- Characterization of outdoor recreation: Characterizing participation in outdoor recreation activities is often difficult when participants are not required
to pass through a gate and pay an entry fee. Dr. Leggett has designed and implemented numerous on-site count studies to help government agencies better characterize outdoor recreation on public
lands. His efforts have focused on activities such as fishing, walking/running, biking, hiking, boating, swimming, surfing, camping, and sight-seeing. He often incorporates automated
vehicle counters, automated pedestrian counters, or video cameras to reduce data collection costs. He recently completed a comprehensive report for the National Park Service that describes
available methods for estimating visitation at parks and other public lands.
- Survey implementation: Surveys are useful tools for characterizing the behavior or opinions of a particular target population. For example, for a NOAA study investigating the
impact of marine debris on beach recreation, Dr. Leggett designed a mail survey of Orange County, California residents to obain data on trips to local beaches. For a National Park Service study
investigating potential exposure to contaminated sediments, he designed an on-site survey of visitors to Lake Roosevelt National Recreation Area to obtain data on recreational activities and
fish consumption. For the town of Gilford, New Hampshire, he developed a mail survey of voters to evaluate opinions regarding a proposed police station expansion.
- Use of random sampling to reduce project costs: Rather than collecting information about an entire population, random sampling allows one to estimate
population parameters using information obtained from a sample. Dr. Leggett has worked closely with several clients to reduce analytical costs through careful random sampling designs. For
example, for the U.S. Environmental Protection Agency, he designed a stratified random sample that was used in auditing payments made under EPA's State Revolving Fund. For the National Park
Service, he developed a multi-stage cluster sampling approach that was used to characterize visitors to Lake Roosevelt National Recreation Area.
- Economic losses due to park closures: When parks or beaches are closed due to oil spills or chemical releases, government agencies often seek to
recover damages to the public due to lost or diminished recreational opportunities. Dr. Leggett has developed on-site data collection efforts designed to assess recreational losses after major
oil spills, including the Cosco Busan Oil Spill in San Francisco Bay. For the National Park Service, Dr. Leggett worked closely with a team of academics to develop surveys and travel cost
models designed to assess recreational losses due to potential park closures in Texas, Utah, Arizona, New Mexico, and Colorado.
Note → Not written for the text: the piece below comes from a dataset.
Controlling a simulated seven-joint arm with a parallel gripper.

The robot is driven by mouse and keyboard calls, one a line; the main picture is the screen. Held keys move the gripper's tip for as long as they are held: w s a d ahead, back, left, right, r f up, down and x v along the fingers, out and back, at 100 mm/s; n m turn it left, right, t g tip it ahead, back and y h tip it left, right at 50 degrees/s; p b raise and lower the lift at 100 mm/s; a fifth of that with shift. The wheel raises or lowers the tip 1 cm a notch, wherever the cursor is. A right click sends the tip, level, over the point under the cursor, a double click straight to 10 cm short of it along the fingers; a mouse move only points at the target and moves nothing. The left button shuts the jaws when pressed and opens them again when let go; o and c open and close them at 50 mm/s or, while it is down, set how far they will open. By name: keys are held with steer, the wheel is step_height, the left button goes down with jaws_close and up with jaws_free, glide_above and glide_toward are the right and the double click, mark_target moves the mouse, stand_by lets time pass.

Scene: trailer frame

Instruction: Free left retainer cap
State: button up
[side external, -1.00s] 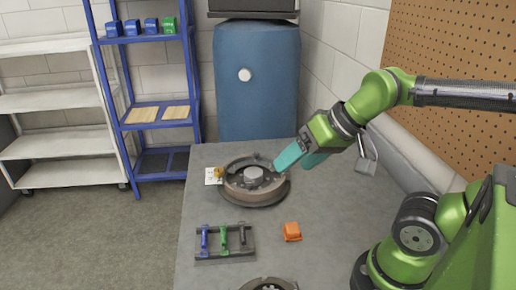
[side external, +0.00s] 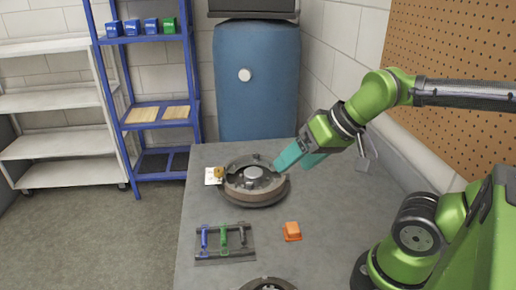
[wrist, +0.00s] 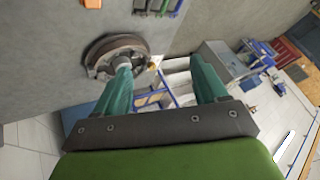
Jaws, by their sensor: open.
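A round brake drum assembly (side external: 255,196) lies on the grey table, with a raised hub (side external: 253,173) at its middle and dark parts around it. It also shows in the wrist view (wrist: 102,50), upper left. I cannot make out the left retainer cap among the small parts. My gripper (side external: 291,165) has teal fingers, spread apart with nothing between them. In the side view its nearer finger overlaps the right edge of the assembly; contact cannot be told. In the wrist view the left finger of my gripper (wrist: 161,65) covers part of the assembly.
A small gold piece (side external: 219,172) sits at a white card (side external: 210,177) left of the assembly. A dark rack (side external: 212,260) holds blue, green and dark tools in front. An orange block (side external: 292,231) lies to its right. Another round part (side external: 268,284) is cut off by the bottom edge.

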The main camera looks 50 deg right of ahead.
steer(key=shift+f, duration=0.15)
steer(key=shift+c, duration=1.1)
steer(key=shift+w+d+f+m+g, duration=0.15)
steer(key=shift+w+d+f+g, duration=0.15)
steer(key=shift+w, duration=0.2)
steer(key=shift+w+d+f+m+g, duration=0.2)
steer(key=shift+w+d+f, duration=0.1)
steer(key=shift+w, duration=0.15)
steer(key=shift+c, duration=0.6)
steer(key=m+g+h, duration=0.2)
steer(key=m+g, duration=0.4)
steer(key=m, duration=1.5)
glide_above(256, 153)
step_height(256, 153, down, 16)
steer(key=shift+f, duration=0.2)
- Economic losses due to fish consumption advisories: As part of natural resource damage assessment efforts, government agencies frequently need to assess
economic losses due to fish consumption advisories or recreational fishery closures. Dr. Leggett has used a variety of economic valuation techniques (including benefit transfer and random
utility models) to assess losses due to fish consumption advisories on various rivers, lakes, and estuaries throughout the United States. For example, he assessed economic losses due to fish
consumption advisories on Lake Ontario (for New York State) and a recreational fishery closure associated with the Cosco Busan Oil Spill (for NOAA).